:: Given data

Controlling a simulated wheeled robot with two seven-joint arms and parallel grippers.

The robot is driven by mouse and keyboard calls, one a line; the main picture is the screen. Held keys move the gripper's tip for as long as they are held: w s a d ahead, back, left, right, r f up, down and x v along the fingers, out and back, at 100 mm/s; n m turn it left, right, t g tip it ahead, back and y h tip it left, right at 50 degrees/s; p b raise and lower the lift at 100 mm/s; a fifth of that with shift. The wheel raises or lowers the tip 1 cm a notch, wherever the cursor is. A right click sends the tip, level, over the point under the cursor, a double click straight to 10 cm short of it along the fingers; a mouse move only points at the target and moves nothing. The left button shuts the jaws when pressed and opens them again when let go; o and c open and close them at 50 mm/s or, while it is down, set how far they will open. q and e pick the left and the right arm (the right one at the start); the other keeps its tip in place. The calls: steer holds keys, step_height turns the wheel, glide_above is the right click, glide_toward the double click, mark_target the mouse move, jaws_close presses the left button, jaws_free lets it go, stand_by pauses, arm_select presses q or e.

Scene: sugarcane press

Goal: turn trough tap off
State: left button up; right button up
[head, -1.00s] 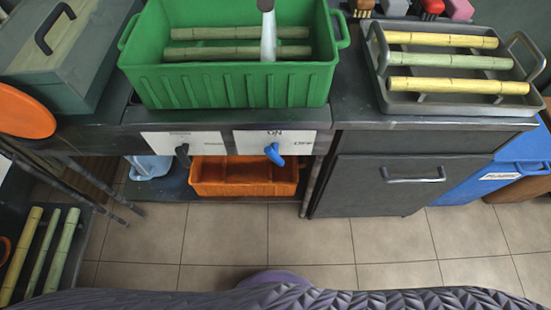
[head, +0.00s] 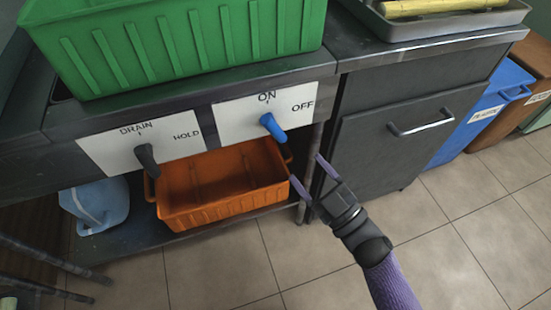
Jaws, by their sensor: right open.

::::

*Objective*: Write the lines from the line containing "[head, -1.00s]" through the last line of the data out again exactly, and only those lines; pictures stay out.

*Solution to the exercise*:
[head, -1.00s] 
[head, +0.00s] 
Jaws, by their sensor: right open.

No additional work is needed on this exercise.